Playground with above example and my faulty solution https://www.typescriptlang.org/play?#code/C4TwDgpgBAYgrgOwMYHUCWwAWAVc0C8UA3gFBRQAUAlAFyVgC[…]QgSJFYEUSgGOnhkdCxcSAUoAAZ3BgpScj5BOgByYAhRItcqbIA6RyA (edited)

CodePudding user response：

Please see related question.

Consider this example:

type FuncWithType = {
    (): (payload: { name: string }) => ({ type: string; payload: { name: string } });
    type: string
}

const foo: FuncWithType = () => {
    return (payload) => ({
        type: 'foo',
        payload
    })
}

foo.type='hello'

Playground

Please keep in mind, that your representation of FuncWithType expects function which returns a function. This syntax (): (payload: { name: string }) => ({ type: string; payload: { name: string } }); means that there is a function without arguments () which returns another function with payload argument.

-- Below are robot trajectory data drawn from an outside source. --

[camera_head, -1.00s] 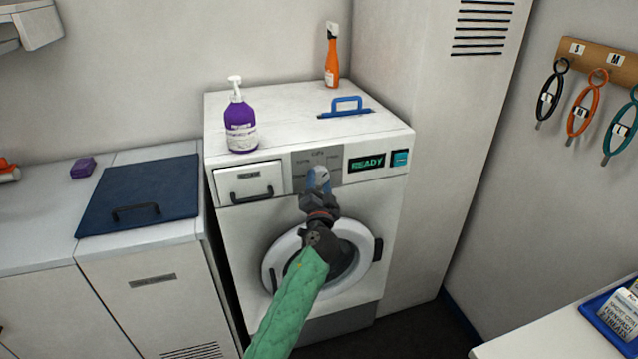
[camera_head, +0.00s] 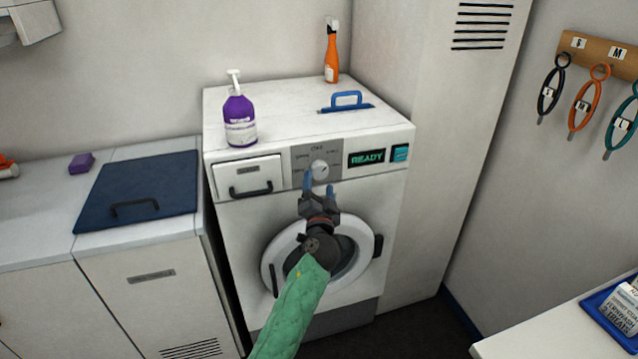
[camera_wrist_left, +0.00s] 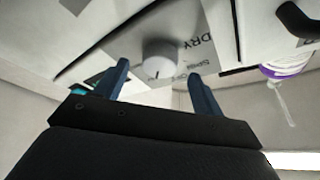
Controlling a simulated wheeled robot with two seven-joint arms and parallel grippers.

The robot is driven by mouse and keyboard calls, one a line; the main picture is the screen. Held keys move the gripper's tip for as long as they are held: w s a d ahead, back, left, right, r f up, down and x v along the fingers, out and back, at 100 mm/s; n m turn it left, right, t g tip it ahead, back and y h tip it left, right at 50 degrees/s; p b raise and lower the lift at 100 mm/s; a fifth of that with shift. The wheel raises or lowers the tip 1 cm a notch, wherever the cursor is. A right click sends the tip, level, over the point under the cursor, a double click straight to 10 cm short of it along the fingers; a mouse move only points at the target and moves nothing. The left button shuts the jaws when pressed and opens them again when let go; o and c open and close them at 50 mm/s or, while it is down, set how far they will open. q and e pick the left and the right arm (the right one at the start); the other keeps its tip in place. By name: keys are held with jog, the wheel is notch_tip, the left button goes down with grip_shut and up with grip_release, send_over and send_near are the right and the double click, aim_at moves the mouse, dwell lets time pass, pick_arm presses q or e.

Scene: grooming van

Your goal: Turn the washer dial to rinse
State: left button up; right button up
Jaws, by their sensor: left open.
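The washer (camera_head: 240,220) is a white front loader with a grey dial panel on its upper front. The round white dial (camera_head: 320,169) sits in that panel, with small labels around it, too small to read fully in the head view. It also shows in the left wrist view (camera_wrist_left: 160,57), where "DRY" can be read upside down beside it. My left gripper (camera_head: 319,183) is open and empty, its blue fingertips just below and in front of the dial. In the left wrist view the fingers (camera_wrist_left: 155,85) are spread wide, with the dial between and beyond them. My right gripper is not in view.
The display (camera_head: 367,159) reads READY, beside a teal button (camera_head: 400,153). A drawer with a black handle (camera_head: 249,178) is left of the dial.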

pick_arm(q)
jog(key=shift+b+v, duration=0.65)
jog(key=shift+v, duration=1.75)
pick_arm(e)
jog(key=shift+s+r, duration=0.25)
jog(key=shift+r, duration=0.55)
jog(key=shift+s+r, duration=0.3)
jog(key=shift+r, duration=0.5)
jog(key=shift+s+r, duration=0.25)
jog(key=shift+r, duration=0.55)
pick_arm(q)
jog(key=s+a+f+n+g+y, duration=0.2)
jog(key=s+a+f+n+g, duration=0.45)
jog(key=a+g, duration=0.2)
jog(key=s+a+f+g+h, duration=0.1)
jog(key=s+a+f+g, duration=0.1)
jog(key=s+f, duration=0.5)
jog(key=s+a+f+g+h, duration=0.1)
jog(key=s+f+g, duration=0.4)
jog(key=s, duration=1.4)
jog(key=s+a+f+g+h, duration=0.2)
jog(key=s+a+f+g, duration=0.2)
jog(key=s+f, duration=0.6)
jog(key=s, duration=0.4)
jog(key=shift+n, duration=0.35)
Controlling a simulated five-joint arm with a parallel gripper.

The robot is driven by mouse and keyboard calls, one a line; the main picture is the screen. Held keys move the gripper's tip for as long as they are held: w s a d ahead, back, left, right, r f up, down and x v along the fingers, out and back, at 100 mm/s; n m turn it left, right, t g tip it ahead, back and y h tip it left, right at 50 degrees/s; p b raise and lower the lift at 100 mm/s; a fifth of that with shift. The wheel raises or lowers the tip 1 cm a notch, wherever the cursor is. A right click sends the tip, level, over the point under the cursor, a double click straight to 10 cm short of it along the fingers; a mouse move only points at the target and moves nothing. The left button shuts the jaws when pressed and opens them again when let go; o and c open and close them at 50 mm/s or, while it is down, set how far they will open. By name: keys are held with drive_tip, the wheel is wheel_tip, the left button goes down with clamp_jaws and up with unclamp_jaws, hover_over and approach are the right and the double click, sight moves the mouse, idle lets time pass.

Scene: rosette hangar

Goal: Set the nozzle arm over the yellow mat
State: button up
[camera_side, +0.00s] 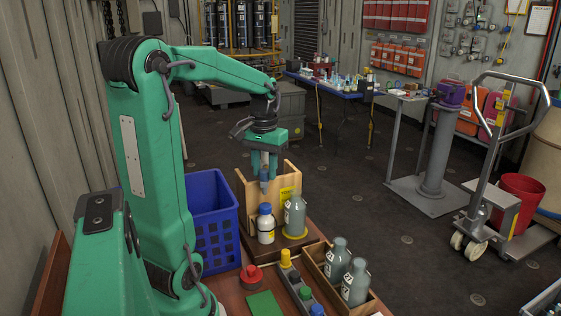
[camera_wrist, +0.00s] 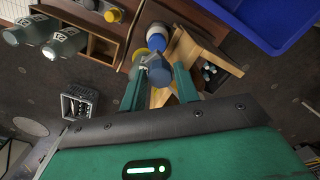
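My gripper (camera_side: 264,170) hangs low at the wooden stand (camera_side: 246,203), above the bottles. In the wrist view its two green fingers (camera_wrist: 159,88) stand apart on either side of a blue and whitish piece (camera_wrist: 160,76). In the side view a blue piece (camera_side: 264,176) shows between the fingertips. It may be the nozzle arm, but I cannot tell whether the fingers touch it. The yellow mat (camera_side: 295,236) is a small disc under a grey bottle (camera_side: 294,213). A white bottle (camera_side: 266,229) with a blue cap stands left of it. Much of the mat is covered.
A blue crate (camera_side: 211,215) stands left of the stand. A wooden box (camera_side: 322,275) with grey bottles is at the front right. A red knob (camera_side: 251,277), a green pad (camera_side: 264,304) and a yellow-topped peg (camera_side: 286,258) are on the front bench.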

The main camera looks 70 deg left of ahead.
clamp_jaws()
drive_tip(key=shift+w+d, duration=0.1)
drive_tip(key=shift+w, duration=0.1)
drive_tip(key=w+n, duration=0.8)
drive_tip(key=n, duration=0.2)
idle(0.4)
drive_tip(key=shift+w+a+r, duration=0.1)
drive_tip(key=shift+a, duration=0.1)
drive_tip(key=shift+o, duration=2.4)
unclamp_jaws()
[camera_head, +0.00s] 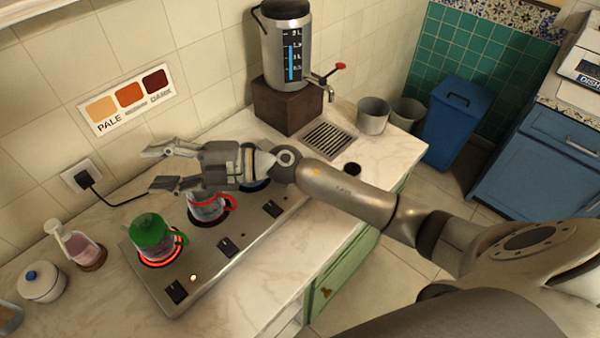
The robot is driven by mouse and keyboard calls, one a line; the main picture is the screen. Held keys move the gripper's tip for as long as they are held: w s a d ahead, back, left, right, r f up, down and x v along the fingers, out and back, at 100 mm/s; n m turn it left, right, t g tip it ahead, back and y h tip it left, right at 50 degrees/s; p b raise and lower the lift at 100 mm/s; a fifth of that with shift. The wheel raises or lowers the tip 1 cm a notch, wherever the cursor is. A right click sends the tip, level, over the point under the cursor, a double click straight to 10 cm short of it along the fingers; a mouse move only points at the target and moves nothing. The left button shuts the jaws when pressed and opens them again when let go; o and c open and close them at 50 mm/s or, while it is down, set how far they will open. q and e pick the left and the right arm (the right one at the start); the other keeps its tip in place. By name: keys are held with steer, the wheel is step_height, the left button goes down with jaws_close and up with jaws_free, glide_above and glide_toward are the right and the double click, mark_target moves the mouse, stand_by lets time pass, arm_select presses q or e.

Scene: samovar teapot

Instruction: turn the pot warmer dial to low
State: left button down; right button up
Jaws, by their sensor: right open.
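A steel warmer panel (205,262) lies on the counter with burners along its back and black dials along its front edge. The dials are a near-left one (176,292), a middle one (228,247) and a right one (272,209). A small light (193,278) shines beside the near-left dial. A green-lidded pot (150,232) stands on a burner glowing red. A red-handled pot (208,208) stands on the middle burner, partly hidden by my right gripper (165,167). That gripper is open and empty, above the back of the panel, pointing left. Dial settings are too small to read. My left gripper is not in view.
A metal urn (287,50) with a red-handled tap stands on a brown block (285,107) beside a drain grate (329,139). Metal cups (373,117) stand at right. A pink bottle (78,244) and white jar (41,283) stand at left. The front counter is clear.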

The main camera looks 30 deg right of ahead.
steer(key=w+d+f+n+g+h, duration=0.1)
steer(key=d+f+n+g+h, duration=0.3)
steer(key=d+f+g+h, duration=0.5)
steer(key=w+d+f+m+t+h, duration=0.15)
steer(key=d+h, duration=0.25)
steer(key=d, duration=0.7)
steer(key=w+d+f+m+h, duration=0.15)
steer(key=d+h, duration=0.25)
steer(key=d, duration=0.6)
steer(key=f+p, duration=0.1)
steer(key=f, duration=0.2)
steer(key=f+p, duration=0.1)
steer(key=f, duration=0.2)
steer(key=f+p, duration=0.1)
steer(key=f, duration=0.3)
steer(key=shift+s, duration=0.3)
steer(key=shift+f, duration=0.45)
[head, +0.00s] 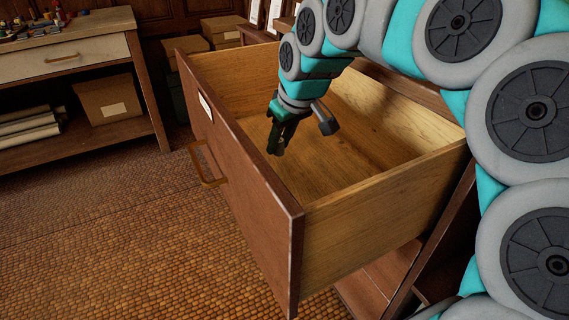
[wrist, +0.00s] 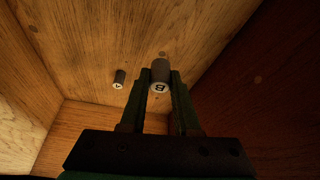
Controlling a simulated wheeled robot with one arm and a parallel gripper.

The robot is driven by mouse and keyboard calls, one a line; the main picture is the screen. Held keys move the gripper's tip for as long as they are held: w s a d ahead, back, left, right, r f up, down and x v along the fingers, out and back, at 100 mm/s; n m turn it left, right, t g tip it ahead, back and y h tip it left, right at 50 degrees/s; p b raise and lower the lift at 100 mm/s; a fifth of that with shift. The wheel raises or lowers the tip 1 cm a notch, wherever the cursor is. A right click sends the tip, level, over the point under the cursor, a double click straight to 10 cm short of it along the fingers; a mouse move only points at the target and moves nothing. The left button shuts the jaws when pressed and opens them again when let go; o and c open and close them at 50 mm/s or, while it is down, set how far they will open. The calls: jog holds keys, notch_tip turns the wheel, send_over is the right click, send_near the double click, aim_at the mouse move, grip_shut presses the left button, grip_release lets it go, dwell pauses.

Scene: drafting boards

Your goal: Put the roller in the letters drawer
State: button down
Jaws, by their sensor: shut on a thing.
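The open drawer (head: 380,205) is wooden, with a reddish-brown front, a brass-coloured handle and a small white label too small to read. My gripper (head: 277,150) reaches down inside it, above the floor. In the wrist view my gripper (wrist: 162,90) is shut on a short dark cylinder, the roller (wrist: 161,70), with a pale end marked like a "B". A smaller-looking dark cylinder (wrist: 119,77) with a marked pale end is left of the fingers, seemingly on the drawer floor. The roller is mostly hidden in the head view.
The drawer walls rise around my gripper. At the left stands a table (head: 75,50) with small items on top, and a cardboard box (head: 108,98) and paper rolls (head: 28,128) on its shelf. More boxes (head: 222,30) stand behind the drawer. The woven floor (head: 110,230) in front is clear.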

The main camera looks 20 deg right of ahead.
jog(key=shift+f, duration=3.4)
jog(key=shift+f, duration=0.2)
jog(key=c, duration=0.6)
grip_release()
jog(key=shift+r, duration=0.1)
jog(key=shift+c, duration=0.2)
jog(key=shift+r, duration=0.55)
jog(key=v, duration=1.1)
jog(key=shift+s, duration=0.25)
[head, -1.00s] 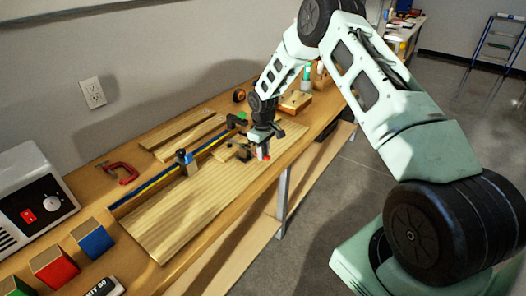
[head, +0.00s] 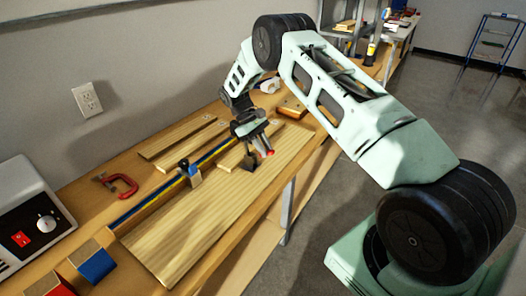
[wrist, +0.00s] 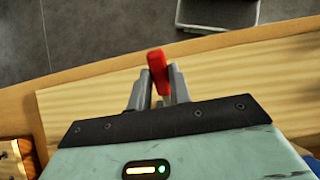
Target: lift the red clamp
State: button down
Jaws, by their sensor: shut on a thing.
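My gripper (head: 262,143) is above the far half of the wide wooden board. Its grey fingers are shut on a slim red part, taken as the red clamp (wrist: 158,72), which stands up between them in the wrist view. In the head view the red end of the red clamp (head: 269,152) shows beside the fingertips. A dark piece hangs just left of it; I cannot tell if it belongs to the clamp. A separate red C-clamp (head: 117,186) lies at the left on the bench, away from my gripper.
The wide board (head: 210,215) lies on the workbench. A long blue bar clamp (head: 160,192) runs along its left edge. Narrow planks (head: 185,136) lie beyond. A blue block (head: 96,265) and a white device (head: 30,222) are at near left. Floor is open at right.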

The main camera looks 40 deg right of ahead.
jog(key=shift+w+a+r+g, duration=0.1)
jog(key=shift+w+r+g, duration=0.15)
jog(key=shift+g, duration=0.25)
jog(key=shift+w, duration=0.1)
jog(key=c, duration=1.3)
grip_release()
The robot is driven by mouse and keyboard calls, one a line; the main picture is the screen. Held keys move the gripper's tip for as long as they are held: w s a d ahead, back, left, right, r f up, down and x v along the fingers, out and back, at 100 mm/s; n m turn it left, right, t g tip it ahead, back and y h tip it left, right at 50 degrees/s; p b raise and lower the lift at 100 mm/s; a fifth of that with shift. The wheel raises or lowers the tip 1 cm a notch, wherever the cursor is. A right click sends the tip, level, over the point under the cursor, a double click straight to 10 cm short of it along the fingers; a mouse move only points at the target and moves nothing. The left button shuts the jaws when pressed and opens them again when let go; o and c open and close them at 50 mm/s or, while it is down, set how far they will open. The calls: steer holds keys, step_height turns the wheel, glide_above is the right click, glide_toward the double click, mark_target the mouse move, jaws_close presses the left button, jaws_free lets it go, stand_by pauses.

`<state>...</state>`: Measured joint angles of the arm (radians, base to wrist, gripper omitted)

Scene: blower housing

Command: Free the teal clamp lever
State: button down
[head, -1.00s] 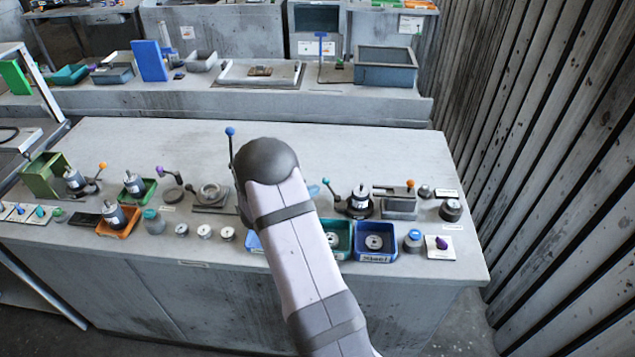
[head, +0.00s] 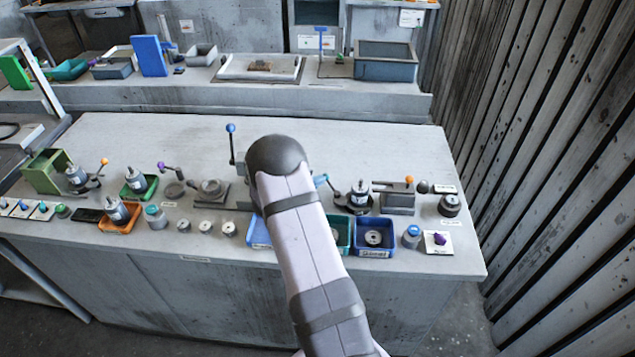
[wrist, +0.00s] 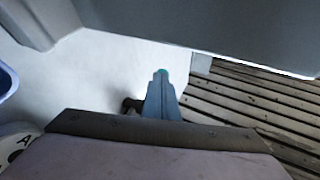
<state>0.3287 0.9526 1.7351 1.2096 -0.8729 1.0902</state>
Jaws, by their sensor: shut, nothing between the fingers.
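The teal clamp lever (head: 333,190) stands at a dark round clamp base (head: 358,208) holding a silver motor, right of my arm in the head view. Its dark rod leans up and left towards its knob. My gripper's pale blue fingers (head: 320,181) show just past my arm, at the lever's knob. In the wrist view the shut blue fingers (wrist: 161,98) have the teal knob (wrist: 161,73) showing at their tips. Contact cannot be told. The fingers hold nothing. My arm hides part of the bench left of the lever.
A grey block with an orange-knobbed lever (head: 408,180) stands close right of the clamp. Blue (head: 373,251) and green (head: 344,247) trays lie in front. A tall blue-knobbed lever (head: 231,128) rises left of my arm.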

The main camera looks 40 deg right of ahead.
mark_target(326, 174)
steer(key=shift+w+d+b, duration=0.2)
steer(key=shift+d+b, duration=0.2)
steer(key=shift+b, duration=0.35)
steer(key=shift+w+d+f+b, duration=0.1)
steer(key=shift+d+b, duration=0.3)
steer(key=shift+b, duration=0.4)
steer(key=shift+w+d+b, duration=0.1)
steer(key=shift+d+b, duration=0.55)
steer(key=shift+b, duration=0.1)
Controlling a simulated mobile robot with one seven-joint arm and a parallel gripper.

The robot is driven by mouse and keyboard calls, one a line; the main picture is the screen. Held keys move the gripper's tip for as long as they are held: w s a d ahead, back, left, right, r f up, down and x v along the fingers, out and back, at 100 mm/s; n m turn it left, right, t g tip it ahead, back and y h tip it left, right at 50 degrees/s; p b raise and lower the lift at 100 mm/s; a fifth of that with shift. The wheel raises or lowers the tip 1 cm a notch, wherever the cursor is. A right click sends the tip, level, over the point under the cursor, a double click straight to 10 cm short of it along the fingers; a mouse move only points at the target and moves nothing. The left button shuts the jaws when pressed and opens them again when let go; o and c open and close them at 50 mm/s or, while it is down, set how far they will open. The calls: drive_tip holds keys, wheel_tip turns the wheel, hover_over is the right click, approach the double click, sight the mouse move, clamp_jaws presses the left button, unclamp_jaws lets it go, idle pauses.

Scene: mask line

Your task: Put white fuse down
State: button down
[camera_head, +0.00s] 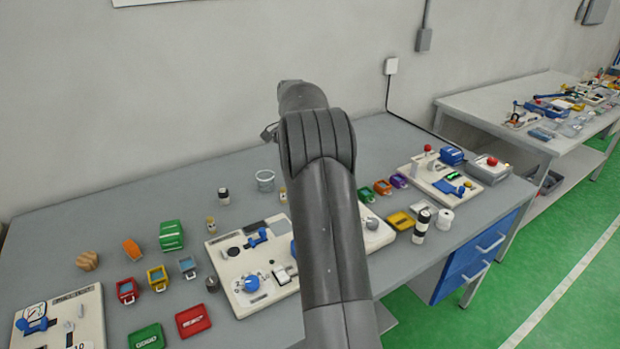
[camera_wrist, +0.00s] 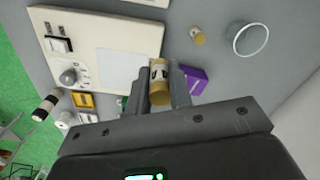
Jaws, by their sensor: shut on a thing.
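In the wrist view my gripper (camera_wrist: 160,84) is shut on a small upright-looking fuse (camera_wrist: 159,92), with one finger on each side. The fuse has a yellow-tan end and a whitish band with dark marks. It is seen above the grey table, by the edge of a cream panel (camera_wrist: 115,28); whether it touches anything below cannot be told. In the head view my own arm hides the gripper and the held fuse.
A clear round container (camera_wrist: 248,38) stands near the small cylinder; it shows in the head view (camera_head: 265,181). A purple block (camera_wrist: 194,79) is close beside the right finger. A black-and-white cylinder (camera_wrist: 46,108) stands off left. Bare grey table (camera_head: 325,141) lies toward the wall.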

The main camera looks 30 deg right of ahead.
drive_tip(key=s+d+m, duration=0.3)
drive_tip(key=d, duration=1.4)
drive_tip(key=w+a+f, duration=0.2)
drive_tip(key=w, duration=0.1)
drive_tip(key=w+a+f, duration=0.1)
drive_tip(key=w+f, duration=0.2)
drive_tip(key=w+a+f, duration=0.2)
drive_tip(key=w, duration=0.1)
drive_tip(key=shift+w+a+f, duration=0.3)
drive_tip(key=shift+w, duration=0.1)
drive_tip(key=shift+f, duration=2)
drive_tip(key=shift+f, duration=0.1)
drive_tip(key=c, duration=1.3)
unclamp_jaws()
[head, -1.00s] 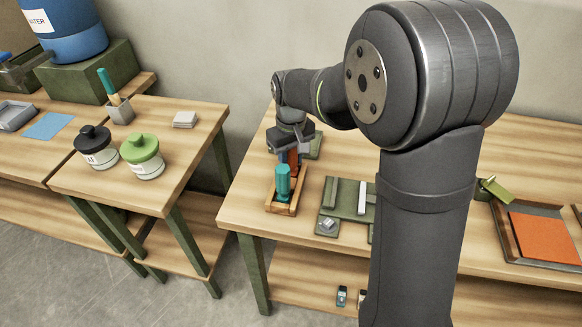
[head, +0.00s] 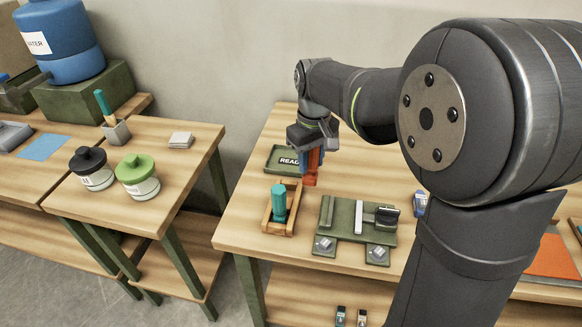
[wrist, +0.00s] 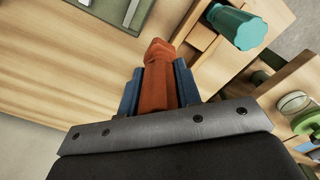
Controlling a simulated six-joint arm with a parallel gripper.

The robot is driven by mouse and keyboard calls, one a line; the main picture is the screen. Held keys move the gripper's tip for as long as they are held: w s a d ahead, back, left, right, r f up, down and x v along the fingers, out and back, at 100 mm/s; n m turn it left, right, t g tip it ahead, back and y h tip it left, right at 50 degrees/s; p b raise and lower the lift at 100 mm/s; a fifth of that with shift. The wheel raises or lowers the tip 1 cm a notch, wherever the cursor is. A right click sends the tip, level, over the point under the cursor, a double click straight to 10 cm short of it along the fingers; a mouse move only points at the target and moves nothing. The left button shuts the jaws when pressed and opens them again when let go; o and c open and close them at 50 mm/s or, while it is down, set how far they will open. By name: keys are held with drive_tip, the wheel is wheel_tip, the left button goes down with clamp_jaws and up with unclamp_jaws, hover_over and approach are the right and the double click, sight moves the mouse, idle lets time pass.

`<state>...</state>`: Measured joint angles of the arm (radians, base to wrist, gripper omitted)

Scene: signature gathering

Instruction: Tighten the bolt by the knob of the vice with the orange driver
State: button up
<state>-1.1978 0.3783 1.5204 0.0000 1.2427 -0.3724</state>
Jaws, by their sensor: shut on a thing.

If you want to declare a type of non curried function you can use this syntax:

type FuncWithType =
    & ((payload: { name: string }) => ({ type: string; payload: { name: string } }))
    & {
        type: string
    }

const foo: FuncWithType = (payload) => ({
    type: 'foo',
    payload
})

foo.type = 'hello'

CodePudding user response：

You can use generics:

TS Playground link

type FuncWithExtraProps<T> = T & {
  <P>(payload: P): T & { payload: P };
}

declare const foo: FuncWithExtraProps<{ type: string }>;
foo.type
const result = foo({ name: 'john' });

and you can even restrict the type of the parameter(s):

TS Playground link

type Fn<
  Params extends unknown[] = any[],
  Result = any,
> = (...params: Params) => Result;

type FuncWithExtraProps<ExtraProps, Payload> = (
  Fn<
    [payload: Payload],
    ExtraProps & { payload: Payload }
  >
  & ExtraProps
);

declare const foo: FuncWithExtraProps<{ type: string }, { name: string }>;
foo.type
const result = foo({ name: 'john' });